Advances in computer architecture research yield increasingly powerful
processors which can execute code at a much faster pace than they can
access data in the memory hierarchy. Database management systems
(DBMS), due to their intensive data processing nature, are in the
front line of commercial applications which cannot harness the
available computing power. To prevent processors from idling, a multitude
of hardware mechanisms and software optimizations have been proposed.
Their effectiveness, however, is limited by the sheer volume of data
accessed and by the unpredictable sequence of memory requests. This
Ph.D. dissertation introduces Staged Database Systems, a new software
architecture for optimizing data and instruction locality at all levels
of the memory hierarchy. The key idea is to break database request
execution in stages and process a group of subrequests at each stage.

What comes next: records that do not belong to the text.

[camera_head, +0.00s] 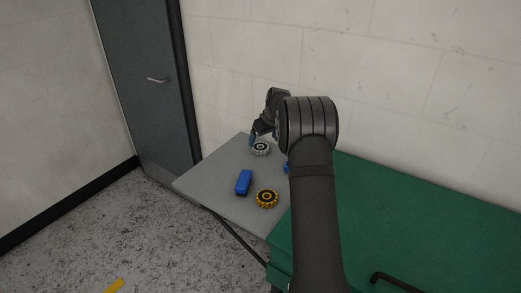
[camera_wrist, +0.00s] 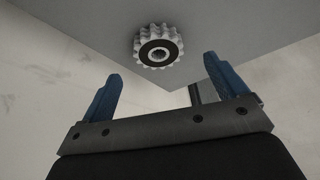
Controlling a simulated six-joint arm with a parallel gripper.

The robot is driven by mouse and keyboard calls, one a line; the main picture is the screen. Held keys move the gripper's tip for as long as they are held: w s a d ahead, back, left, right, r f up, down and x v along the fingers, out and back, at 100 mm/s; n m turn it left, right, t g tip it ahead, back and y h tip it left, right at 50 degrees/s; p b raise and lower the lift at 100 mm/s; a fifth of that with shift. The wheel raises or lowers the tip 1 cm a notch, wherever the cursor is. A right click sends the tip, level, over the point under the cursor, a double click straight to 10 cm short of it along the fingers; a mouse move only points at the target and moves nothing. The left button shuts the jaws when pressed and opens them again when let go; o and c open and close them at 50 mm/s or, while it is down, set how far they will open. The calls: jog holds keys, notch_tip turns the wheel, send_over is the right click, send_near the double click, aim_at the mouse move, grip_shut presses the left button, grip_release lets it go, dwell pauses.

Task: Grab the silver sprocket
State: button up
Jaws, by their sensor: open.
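The silver sprocket (camera_head: 261,149) lies flat on the grey table (camera_head: 207,179), close to its far edge. In the wrist view the silver sprocket (camera_wrist: 158,46) shows near the top middle, with a dark ring around its centre hole. My gripper (camera_head: 252,139) is just left of and behind the sprocket in the head view. In the wrist view my gripper (camera_wrist: 162,78) has its two blue fingers wide apart, with nothing between them. The sprocket appears beyond the fingertips, between their lines and apart from them.
A blue block (camera_head: 243,182) and a gold sprocket (camera_head: 267,199) lie nearer on the table. Another blue thing (camera_head: 286,168) is mostly hidden behind my arm. A green surface (camera_head: 420,225) adjoins at the right. A wall (camera_head: 245,75) stands behind.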

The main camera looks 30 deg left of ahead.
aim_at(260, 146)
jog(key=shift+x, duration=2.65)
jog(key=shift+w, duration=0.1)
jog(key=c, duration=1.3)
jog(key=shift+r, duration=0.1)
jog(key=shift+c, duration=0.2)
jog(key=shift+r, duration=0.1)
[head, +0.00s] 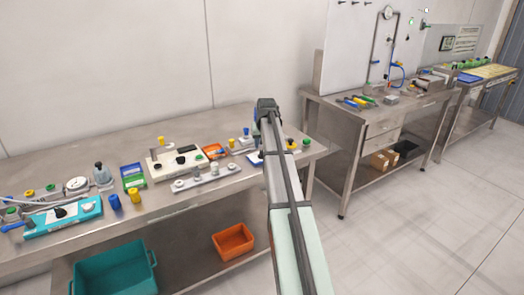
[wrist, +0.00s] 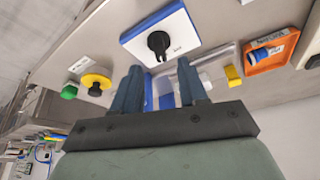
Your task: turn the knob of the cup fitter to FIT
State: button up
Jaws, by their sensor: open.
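A white box with a blue edge and a black knob (wrist: 158,43) on its face shows at the top middle of the wrist view. I take it for the cup fitter (wrist: 182,27). A small dark label sits beside the knob, too small to read, so I cannot tell the knob's setting. My gripper (wrist: 159,67) is open, its two dark fingers apart and empty, with the knob just beyond the gap between the fingertips. I cannot tell whether they touch it. In the head view my gripper (head: 267,107) is above the bench's right part, and my arm hides much of what lies beneath.
Near the box are a yellow-and-black knob (wrist: 97,82), a green button (wrist: 69,92) and an orange tray (wrist: 280,53).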

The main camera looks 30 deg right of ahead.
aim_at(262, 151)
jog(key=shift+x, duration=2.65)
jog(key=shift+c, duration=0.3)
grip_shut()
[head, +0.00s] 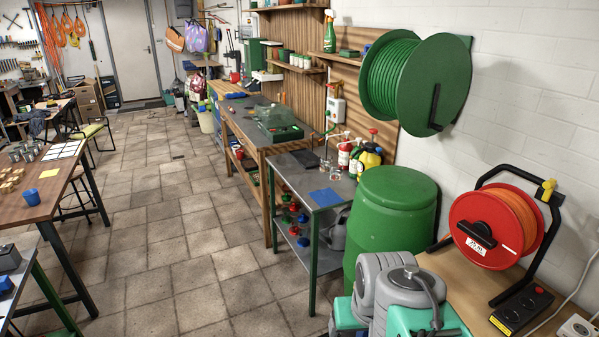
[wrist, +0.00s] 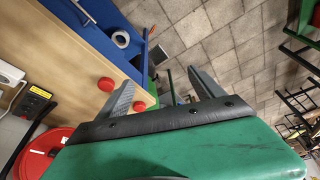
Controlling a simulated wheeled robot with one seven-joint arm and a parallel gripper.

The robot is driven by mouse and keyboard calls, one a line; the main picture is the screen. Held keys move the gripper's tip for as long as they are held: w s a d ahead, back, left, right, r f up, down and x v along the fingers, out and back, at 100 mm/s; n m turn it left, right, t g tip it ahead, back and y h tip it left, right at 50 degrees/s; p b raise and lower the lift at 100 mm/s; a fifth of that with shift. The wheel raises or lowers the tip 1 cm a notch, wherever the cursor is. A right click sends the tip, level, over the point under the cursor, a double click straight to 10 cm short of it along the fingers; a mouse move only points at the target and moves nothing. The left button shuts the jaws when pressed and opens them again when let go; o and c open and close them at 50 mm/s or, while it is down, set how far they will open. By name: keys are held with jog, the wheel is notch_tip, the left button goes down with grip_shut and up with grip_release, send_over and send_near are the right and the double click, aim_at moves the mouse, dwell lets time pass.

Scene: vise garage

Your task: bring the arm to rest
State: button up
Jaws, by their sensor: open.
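My arm (head: 400,295) shows at the bottom of the head view as grey and teal links, folded close to my body. It is beside the green barrel and the wooden bench. The gripper end cannot be made out there. In the wrist view my gripper (wrist: 161,76) has its two grey fingers spread apart, with nothing between them. Its green body fills the bottom of that view. Past the fingers are a bench edge and the tiled floor below.
The green barrel (head: 391,217) and red cable reel (head: 493,228) stand close to my arm. A metal table (head: 290,177) is beyond the barrel. A wooden table (head: 40,190) is at left. The tiled floor (head: 165,235) between is clear. Red knobs (wrist: 106,84) show in the wrist view.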

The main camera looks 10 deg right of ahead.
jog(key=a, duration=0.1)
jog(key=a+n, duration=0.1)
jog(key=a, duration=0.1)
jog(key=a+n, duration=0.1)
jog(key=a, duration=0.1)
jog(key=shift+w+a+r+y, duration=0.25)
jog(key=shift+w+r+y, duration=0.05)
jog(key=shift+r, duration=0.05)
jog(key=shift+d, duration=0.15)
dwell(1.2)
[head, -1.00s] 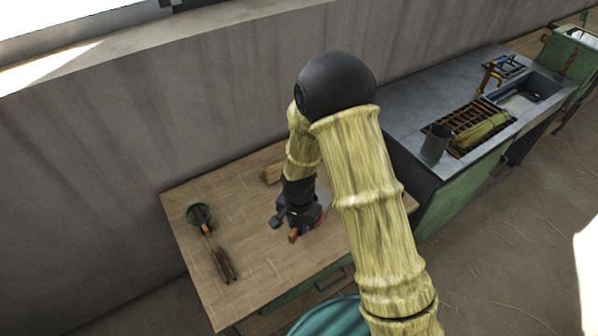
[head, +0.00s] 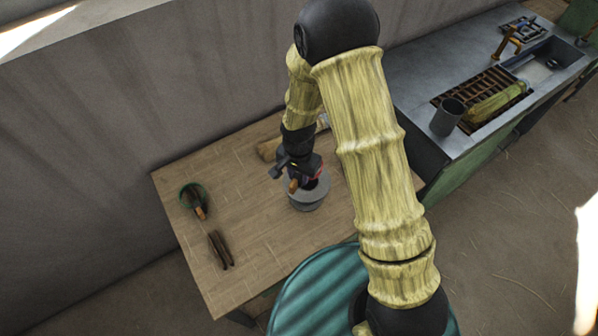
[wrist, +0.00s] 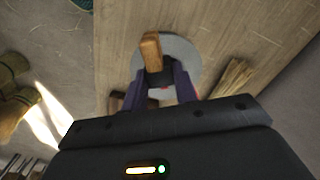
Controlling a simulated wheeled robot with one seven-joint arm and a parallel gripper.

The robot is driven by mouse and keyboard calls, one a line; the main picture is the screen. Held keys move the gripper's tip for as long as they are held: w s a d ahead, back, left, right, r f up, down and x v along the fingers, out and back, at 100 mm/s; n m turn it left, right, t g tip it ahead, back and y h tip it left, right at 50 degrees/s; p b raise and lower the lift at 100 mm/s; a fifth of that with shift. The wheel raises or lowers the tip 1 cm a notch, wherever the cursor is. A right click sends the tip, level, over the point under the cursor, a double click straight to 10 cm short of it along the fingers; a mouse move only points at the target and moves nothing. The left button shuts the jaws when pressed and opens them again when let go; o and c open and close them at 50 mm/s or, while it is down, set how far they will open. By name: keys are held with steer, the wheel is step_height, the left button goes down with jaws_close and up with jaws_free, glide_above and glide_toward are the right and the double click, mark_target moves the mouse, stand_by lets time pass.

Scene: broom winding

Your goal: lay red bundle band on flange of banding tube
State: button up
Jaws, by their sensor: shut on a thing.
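My gripper (head: 295,180) points down over the wooden table, its jaws shut on a dark piece with a wooden grip (wrist: 151,52). Red parts of the bundle band (head: 318,172) show beside the jaws in the head view; most of the band is hidden. A grey round flange (head: 309,197), seemingly of the banding tube, lies below and just in front of the gripper. It also shows behind the wooden grip in the wrist view (wrist: 183,55). I cannot tell whether the band touches the flange.
A metal counter with a grey cup (head: 447,117) stands right. The table's left middle is clear.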

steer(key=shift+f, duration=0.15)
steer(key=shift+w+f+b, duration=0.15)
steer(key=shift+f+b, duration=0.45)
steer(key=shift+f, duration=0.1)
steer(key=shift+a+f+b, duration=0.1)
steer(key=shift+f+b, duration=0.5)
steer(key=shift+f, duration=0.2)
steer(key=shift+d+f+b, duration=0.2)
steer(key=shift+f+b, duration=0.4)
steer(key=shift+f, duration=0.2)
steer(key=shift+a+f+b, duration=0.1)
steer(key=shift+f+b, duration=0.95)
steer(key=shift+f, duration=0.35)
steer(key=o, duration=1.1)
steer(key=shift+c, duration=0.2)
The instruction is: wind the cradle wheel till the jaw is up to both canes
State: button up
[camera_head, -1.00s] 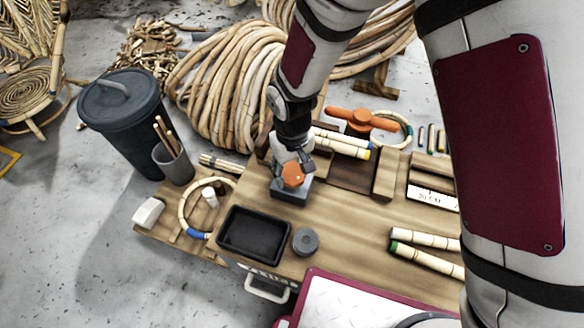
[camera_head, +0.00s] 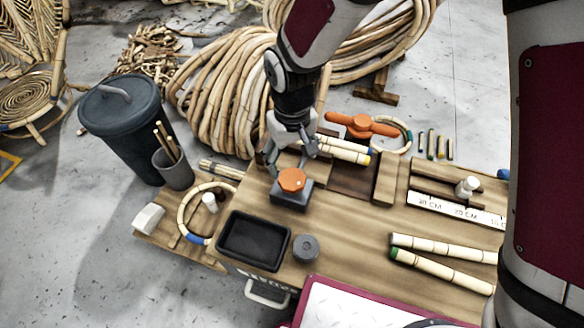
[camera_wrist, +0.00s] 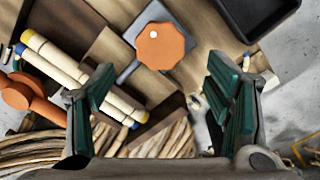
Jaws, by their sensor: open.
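The orange wheel (camera_head: 291,180), many-sided with a white dot, sits on a grey block (camera_head: 290,198) on the bench. It also shows in the wrist view (camera_wrist: 160,46). My gripper (camera_head: 292,160) is open and empty, above and just behind the wheel; in the wrist view its green-padded fingers (camera_wrist: 160,92) are spread wide, apart from the wheel. Two pale canes (camera_head: 343,149) with blue and yellow end bands lie side by side by dark wooden blocks. They also show in the wrist view (camera_wrist: 80,78). I cannot tell which block is the jaw or whether it touches both canes.
An orange handle (camera_head: 362,124) stands behind the canes. A black tray (camera_head: 254,241) and a grey round piece (camera_head: 306,248) lie in front. Two loose canes (camera_head: 440,262) and a ruler (camera_head: 455,208) lie right.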

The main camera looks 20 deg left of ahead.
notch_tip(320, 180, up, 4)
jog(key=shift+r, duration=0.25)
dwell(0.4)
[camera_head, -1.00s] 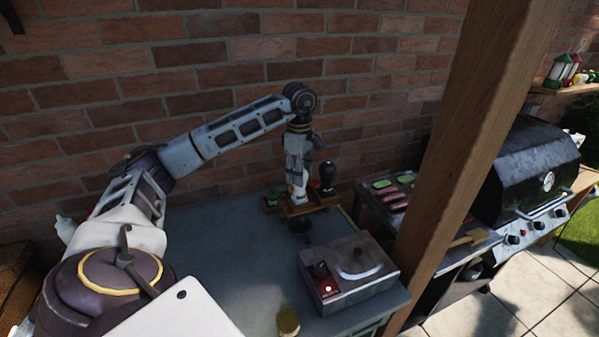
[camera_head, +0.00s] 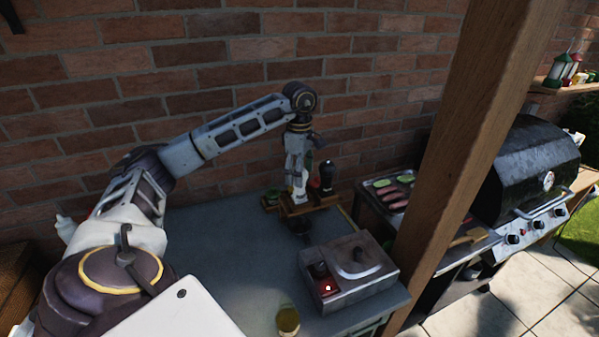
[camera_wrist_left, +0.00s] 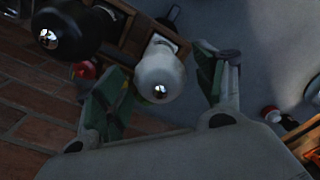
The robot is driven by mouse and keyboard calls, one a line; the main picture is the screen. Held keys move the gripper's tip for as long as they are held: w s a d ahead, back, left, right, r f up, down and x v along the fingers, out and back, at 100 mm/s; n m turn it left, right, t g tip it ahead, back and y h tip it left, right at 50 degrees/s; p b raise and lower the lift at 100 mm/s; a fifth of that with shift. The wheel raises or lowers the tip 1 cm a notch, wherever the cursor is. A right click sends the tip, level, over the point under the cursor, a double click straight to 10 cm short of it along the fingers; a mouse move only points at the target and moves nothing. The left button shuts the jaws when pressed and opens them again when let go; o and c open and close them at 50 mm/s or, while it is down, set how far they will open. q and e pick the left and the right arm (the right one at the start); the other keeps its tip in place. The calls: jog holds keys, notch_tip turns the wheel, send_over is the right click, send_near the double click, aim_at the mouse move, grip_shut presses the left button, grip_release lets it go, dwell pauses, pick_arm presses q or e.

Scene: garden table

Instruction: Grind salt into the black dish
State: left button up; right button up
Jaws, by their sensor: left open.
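The white salt grinder (camera_head: 300,192) stands upright in a small wooden rack (camera_head: 323,203) by the brick wall. In the wrist view the white grinder (camera_wrist_left: 160,72), with its shiny top knob, is between my fingers. My left gripper (camera_head: 298,176) comes down over it from above. Its fingers (camera_wrist_left: 168,88) are open, one on each side of the grinder, with a visible gap on the right. My right gripper is out of view.
A black grinder (camera_head: 327,176) stands close beside the white one in the rack. A grey metal box (camera_head: 350,273) with a red light and a yellowish jar (camera_head: 288,321) are nearer. A wooden post (camera_head: 470,150) and a grill (camera_head: 530,175) are at right. The table's left part is clear.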

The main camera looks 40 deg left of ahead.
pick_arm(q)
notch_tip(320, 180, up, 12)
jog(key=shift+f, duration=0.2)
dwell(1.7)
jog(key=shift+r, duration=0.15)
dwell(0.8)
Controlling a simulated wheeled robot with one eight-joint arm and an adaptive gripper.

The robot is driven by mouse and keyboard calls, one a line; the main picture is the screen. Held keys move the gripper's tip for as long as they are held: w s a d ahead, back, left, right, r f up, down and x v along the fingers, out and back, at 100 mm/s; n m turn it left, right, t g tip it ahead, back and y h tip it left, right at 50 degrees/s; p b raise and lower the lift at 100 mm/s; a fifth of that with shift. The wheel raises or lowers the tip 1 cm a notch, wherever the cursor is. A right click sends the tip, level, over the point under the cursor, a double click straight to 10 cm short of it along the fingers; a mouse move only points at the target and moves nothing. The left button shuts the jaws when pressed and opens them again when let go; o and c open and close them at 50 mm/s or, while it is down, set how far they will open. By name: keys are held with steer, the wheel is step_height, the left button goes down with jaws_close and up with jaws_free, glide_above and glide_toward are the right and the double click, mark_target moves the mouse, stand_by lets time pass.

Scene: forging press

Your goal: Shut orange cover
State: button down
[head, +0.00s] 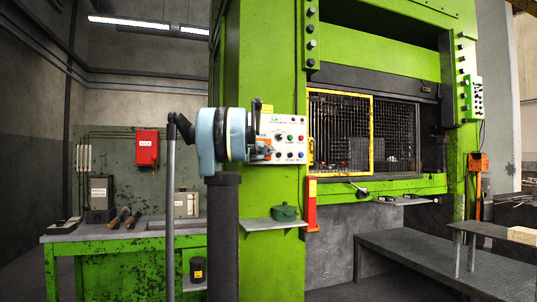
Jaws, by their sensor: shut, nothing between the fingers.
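An orange box-like part (478,162) stands on the right side of the green press, at a post. It is small here, and I cannot tell how its cover stands. Another small orange piece (261,150) shows at the left edge of the grey control panel (287,139), partly hidden behind my arm. I cannot tell which of these is the orange cover. My arm stands in front of the press's left column.
The green press (262,215) has a yellow-framed mesh guard (340,132). A green workbench (130,262) stands at left under a red wall box (146,147). A small shelf (272,224) juts from the column. A grey step platform (430,260) lies at right front.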

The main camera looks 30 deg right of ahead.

Group processing at each stage allows for a context-aware execution
sequence of requests that promotes reusability of both instructions
and data. The Staged Database System design requires only a small number
of changes to the existing DBMS codebase and provides a new set of
execution primitives that allow software to gain increased control
over what data and instructions are accessed, when, and by which
requests. The central thesis is the following:
"By organizing and assigning system components into self-contained
stages, database systems can exploit instruction and data commonality
across concurrent requests thereby improving performance."